Setelah menjadi istri Sunan Gunung Jati, Ong Tien Nio kemudian melahirkan putranya, yang diperolehnya secara gaib itu. Putranya itu dilahirkan di suatu kota yang terletak di lereng Gunung Ceremai.
Pangeran kecil itu diberi nama Aria Kemuning, karena warna kulit tubuhnya kuning muda; dan kota tempat kelahirannya itu kemudian diberi nama Kuningan. Sampai masa ini di Kuningan masih ada suatu makam, yang dianggap sebagai makam Aria Kemuning. Makam itu sampai saat ini masih banyak diziarahi orang.
Contoh lain dari legenda setempat (Legenda Gunung Tangkuban Perahu)
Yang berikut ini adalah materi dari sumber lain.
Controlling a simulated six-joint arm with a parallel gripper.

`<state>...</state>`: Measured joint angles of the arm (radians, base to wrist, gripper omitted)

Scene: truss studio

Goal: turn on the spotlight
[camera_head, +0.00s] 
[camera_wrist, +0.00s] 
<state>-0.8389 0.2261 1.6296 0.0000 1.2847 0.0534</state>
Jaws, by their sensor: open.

Melacak Sejarah dari legenda setempat. Legenda tentang Gunung Tangkuban Perahu di Bandung. Gunung ini diberi nama Tangkuban Perahu karena bentuknya mirip perahu yang terbalik (nangkub = terbalik). Cerita gunung ini dikaitkan dengan nama seorang tokoh yang bernama Sangkuriang yang mencintai seorang wanita bernama Dayang Sumbi.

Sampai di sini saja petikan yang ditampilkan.